Last
year on December 5, I had recently arrived in Prague and was still completely
enchanted by the city. Imagine how it seemed when, on a snowy evening just as
dusk was falling, I walked near a school and heard a bell tinkling. When I
looked for the bell, I saw three figures on the sidewalk: a huge Svatý Mikuláš
dressed in red velvet, with a tall red Bishop’s hat, hurrying along with a
black devil with a big red ruffle around his face and a lovely blonde angel
dressed all in white. I did a double-take; of course I could see these were
people dressed up in costume, but the impression in the snow and fading light
was of being transported back in time.
As
quickly as I glimpsed these three, they crossed the street and were out of
sight. I later figured out who they were: the main entertainers going to a
school celebration of Svatý Mikuláš Day. The children get to meet Svatý
Mikuláš, who was really a Greek 4th-century bishop, known for his
good works (hence proclaimed a saint after he died).
Mikuláš
asks each child to account for his good and bad deeds that year, saying he or
she will get a reward (candy or a small gift) or punishment (a piece of coal or
a potato) accordingly.

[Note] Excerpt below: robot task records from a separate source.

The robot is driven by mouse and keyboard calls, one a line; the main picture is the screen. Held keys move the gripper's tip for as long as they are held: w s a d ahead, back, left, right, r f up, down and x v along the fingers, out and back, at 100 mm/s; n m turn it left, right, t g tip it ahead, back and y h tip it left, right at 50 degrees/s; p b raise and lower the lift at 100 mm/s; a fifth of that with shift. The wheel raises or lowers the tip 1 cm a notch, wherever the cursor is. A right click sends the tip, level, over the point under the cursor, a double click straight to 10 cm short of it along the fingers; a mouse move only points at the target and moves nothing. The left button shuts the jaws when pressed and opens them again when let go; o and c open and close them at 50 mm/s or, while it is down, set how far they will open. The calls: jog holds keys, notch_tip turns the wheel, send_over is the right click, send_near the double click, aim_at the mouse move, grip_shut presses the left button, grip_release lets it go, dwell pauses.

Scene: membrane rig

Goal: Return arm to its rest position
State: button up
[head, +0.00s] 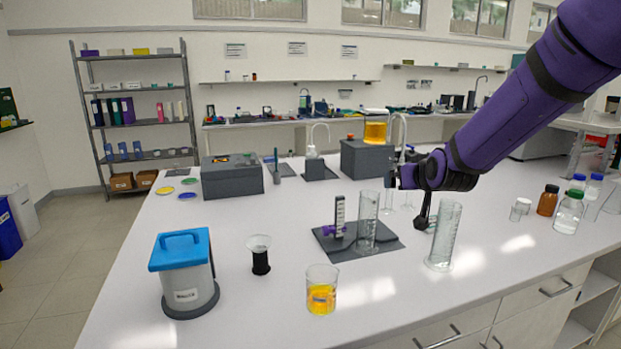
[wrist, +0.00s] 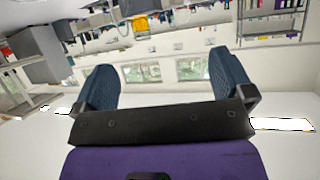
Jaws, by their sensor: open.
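My purple arm reaches in from the upper right in the head view, with my gripper (head: 393,179) above the bench, right of the tall cylinder on the grey base. In the wrist view, the two dark blue fingers of my gripper (wrist: 164,75) stand wide apart with nothing between them. The fingers are small and partly hidden in the head view.
A glass cylinder (head: 444,236) stands close below my arm. Another cylinder (head: 367,222) stands on the grey base (head: 340,247). A beaker of yellow liquid (head: 321,291) and a blue-lidded container (head: 184,272) are nearer. Bottles (head: 568,212) stand at right.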

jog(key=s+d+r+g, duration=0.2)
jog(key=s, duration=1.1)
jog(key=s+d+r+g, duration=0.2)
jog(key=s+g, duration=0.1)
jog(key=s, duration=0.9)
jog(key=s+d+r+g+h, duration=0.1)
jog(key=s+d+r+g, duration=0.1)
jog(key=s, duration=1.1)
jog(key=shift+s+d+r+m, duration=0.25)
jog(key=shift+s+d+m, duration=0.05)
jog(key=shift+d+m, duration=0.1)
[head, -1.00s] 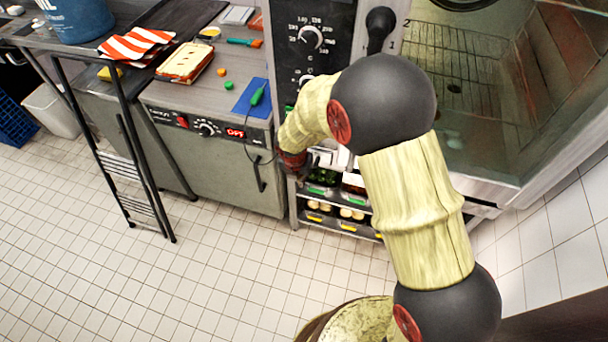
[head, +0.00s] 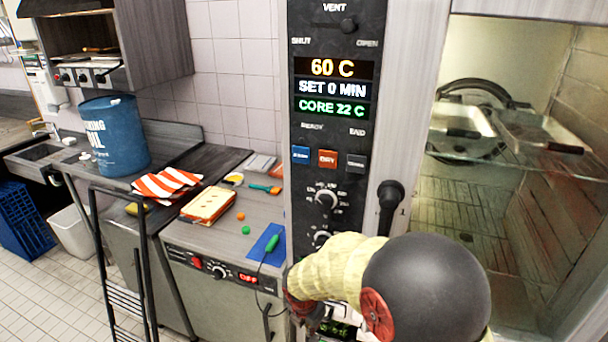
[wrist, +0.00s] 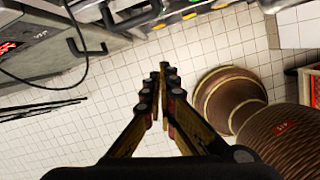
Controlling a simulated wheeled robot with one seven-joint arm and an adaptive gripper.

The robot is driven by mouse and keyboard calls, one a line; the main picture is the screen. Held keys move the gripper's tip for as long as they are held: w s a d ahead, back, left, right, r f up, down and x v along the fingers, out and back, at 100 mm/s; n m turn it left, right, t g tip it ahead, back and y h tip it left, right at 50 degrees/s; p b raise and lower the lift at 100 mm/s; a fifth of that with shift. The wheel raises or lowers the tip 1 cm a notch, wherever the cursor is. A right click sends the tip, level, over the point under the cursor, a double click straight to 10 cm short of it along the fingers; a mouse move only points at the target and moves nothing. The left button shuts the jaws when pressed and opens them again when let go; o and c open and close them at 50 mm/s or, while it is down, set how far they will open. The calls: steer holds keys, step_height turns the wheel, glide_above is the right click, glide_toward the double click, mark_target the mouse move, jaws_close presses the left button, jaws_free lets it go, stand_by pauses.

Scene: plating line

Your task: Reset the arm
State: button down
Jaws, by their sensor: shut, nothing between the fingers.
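My arm reaches in from the lower right of the head view, with a black joint and a cream sleeve. My gripper shows in the wrist view (wrist: 164,70), with its two fingers together and nothing between them. It points over the white tiled floor, clear of any object. In the head view the gripper is mostly hidden behind my arm near the bottom, in front of the oven's lower part.
The oven panel (head: 331,120) reads 60 C. Its glass door (head: 500,190) is at right, with trays behind.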

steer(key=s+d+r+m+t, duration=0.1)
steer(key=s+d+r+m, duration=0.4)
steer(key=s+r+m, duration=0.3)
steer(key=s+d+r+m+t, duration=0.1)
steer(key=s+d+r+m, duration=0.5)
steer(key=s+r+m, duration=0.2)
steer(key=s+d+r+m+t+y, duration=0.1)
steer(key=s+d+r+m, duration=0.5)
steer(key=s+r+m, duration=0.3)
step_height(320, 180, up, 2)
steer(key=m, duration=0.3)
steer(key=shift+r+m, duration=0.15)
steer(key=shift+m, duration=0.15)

The smaller children believe that Mikuláš has been
watching them all year, so they are truthful about their behavior (and their
parents may have written a list of their good and bad deeds, to be read aloud),
but they also offer songs or poems to make Mikuláš a bit less likely to let the
devil give them coal. I imagine that most kids get sweets, but, knowing Czechs,
some will get that coal. It would have scarred me for life to get coal as a
kid, in public. But Czechs like to toughen up their kids, and it may not be as painful
for kids to get coal here.
The
devil is along to give the bad kids a smack on the bum with a broom he carries;
he also threatens them that he’ll put them in his sack and take them back to
hell with him. All in good fun. I’ve never figured out what the angel does,
except counterbalance the devil, maybe. By the way, the American Santa Claus is
from the Greek saint’s lineage, through the Dutch Sinterklaas (with a touch of
the Norwegian god Odin) and the British Father Christmas.
It’s
funny how the birth of a baby in Israel, the reason for Christmas, wound its
way through the Middle East via Greece and Turkey, and Rome into Europe, and
ended up producing a 4th-century Greek bishop who gives presents to
good children and coal to bad ones. No wonder the English and American Puritans
considered Christmas celebrations to be pagan and idolatrous, and forbade them
wherever they could. In fact, I read that Christmas as Americans know it today,
the all-out holiday of food, travel, and gifts, wasn’t really celebrated till
1870, when it was declared a federal holiday, which gave it a boost.